The amazing printed word still holds sway
The other night I couldn't sleep. So at about 4 a.m. I finally decided to stop fighting the business problems running through my head and went into our television room and sat up for awhile. I wanted to see if I could get back into a state of slumber.
I was tempted to turn on the TV; you know to watch those so interesting infomercials that run on most of the cable stations all night. But then I looked up at the top of the television and there were three books I had started at one time or another in the past couple of months and the markers in them told a tale. It was a tale of unfinished business, all in varying degrees of incompleteness.
So instead of turning on the tube (maybe that term is outdated now with flat screens) I picked up the one that I had read the most, a biography about Jimmy Stewart, who always has been one of my favorite actors. I finished the book in less than a half hour.
Now in the reading mood, I started to search for other things to read. I didn't really want to get into one of the other books, so I picked up the latest issue of National Geographic and read and picked through it for another half hour. Then I looked at copies of the Sun Advocate and Emery County Progress that were sitting there. Finally I ended up with an old copy of a hobby magazine that was laying near my wife's computer that co-exists with the television in the room.
Not once did I turn on an electronic device, and I had fun, learned a lot and felt relaxed. So relaxed in fact that I was ready to go back to bed by 6 a.m. which is past my usual rising time. So instead I stepped into the shower and got ready to go to work.
My whole life I have been a reader. In recent times, like everyone else I have become enamored with the web and all its depth. But that on paper reading experience, in that one early morning, brought to me the value and amazement I still have about the printed page, whether it be in a book, a magazine or a newspaper. To see those words, spelled out on paper; to be able to read them and imagine; to be able to see someone elses thoughts, their lives.

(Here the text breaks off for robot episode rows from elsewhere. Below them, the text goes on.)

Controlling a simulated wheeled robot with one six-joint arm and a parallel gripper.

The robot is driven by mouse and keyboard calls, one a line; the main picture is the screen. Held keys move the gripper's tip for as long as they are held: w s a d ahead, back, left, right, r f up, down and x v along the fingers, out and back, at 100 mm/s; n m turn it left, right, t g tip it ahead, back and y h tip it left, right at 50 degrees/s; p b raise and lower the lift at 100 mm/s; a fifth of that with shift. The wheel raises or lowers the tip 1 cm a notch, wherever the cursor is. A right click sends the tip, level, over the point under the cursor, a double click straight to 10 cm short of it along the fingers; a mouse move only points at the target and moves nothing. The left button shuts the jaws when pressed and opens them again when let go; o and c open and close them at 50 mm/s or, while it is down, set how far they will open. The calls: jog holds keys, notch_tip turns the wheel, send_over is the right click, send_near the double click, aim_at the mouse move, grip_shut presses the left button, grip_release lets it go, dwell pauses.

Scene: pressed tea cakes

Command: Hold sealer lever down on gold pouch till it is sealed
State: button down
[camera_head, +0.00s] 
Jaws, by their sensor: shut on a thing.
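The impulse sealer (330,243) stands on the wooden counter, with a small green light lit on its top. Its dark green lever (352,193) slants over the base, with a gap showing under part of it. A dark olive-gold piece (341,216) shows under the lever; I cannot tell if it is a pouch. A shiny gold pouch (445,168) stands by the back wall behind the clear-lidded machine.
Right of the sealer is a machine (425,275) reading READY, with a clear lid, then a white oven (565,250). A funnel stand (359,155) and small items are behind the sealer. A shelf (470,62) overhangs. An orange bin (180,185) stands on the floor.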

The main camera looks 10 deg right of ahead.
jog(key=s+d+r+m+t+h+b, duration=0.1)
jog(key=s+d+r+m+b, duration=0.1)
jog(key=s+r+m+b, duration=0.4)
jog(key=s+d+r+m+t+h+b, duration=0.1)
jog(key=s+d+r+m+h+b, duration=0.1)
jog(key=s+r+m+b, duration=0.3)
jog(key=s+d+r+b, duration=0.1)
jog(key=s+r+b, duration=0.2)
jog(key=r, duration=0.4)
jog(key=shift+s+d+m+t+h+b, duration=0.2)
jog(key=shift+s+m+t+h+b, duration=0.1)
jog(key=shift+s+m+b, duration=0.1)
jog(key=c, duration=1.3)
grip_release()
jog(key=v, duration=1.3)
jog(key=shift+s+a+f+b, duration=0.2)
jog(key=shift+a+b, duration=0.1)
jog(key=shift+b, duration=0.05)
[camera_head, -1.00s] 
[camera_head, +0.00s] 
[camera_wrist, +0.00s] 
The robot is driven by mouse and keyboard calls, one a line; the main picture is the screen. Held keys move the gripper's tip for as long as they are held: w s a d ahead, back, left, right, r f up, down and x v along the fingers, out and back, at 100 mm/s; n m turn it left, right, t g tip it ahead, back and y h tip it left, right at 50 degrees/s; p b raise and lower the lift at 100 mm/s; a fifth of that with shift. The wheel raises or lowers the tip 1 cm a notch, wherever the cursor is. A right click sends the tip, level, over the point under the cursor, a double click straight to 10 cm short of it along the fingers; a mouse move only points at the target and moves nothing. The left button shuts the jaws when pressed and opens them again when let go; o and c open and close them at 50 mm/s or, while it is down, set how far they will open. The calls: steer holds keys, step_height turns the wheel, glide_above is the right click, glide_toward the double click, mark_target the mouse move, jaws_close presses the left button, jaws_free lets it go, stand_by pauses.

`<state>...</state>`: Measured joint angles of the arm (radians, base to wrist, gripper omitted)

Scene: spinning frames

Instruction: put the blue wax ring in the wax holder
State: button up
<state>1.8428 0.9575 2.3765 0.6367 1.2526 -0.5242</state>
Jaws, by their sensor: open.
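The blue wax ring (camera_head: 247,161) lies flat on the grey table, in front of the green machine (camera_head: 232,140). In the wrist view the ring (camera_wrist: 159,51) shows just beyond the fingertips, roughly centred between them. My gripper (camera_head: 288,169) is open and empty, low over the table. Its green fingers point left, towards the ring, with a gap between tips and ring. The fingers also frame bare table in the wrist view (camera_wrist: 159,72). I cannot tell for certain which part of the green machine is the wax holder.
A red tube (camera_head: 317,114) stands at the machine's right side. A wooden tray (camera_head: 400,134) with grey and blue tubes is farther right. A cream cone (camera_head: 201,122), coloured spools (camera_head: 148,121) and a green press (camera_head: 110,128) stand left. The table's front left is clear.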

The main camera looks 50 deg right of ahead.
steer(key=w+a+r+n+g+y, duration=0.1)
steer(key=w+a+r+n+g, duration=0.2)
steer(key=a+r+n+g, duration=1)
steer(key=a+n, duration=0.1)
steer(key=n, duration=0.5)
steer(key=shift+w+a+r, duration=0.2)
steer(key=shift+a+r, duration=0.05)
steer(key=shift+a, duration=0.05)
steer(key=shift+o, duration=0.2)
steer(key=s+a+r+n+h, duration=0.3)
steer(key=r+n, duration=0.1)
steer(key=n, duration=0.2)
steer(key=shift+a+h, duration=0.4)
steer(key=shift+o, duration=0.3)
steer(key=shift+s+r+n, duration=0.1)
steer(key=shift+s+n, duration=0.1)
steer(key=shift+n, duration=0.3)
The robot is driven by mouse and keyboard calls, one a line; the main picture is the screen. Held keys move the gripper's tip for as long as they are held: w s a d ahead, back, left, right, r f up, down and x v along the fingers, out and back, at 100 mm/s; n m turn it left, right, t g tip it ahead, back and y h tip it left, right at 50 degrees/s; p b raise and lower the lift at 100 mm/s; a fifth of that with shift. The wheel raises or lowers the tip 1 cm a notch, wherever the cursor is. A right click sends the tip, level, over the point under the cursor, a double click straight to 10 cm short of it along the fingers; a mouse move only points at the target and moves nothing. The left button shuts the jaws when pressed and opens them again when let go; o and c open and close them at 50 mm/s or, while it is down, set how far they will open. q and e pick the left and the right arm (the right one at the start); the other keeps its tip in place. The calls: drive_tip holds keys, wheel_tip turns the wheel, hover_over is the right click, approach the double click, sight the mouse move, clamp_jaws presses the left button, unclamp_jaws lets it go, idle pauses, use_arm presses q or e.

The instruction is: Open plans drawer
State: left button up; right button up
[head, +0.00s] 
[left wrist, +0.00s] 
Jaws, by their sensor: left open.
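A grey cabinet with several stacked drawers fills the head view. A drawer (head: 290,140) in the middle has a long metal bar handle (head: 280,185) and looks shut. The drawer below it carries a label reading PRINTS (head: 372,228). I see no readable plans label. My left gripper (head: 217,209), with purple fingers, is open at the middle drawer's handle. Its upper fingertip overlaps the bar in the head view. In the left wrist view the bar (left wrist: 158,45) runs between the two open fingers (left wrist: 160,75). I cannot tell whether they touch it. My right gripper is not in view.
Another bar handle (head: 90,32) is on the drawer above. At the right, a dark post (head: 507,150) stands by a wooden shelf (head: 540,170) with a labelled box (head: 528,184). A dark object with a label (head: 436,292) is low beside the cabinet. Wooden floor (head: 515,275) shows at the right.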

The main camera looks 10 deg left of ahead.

In a sense reading is a reenactment of what others have done before me. Someone not only wrote the words I read, but I was reading printed text just like people who have long since passed. There is a sense of history, a sense of the family of man.
In my own family, my mother had read all the time and had never gotten rid of a book in all her years. An immigrant to the United States in the 1920's she never threw anything away, including even the trashiest paperback. It shows because I still have her books mixed in my library, which makes it much bigger than it would if only my interests were represented there.
Even after 58 years of education in this world (16 of it formal) I am still amazed by this technology of words on a page.
Why? I'm not sure, but I do know one thing.
I want to continue to be a part of it for the rest of my life, whether it is reading what someone else wrote or producing some of that ink on paper myself.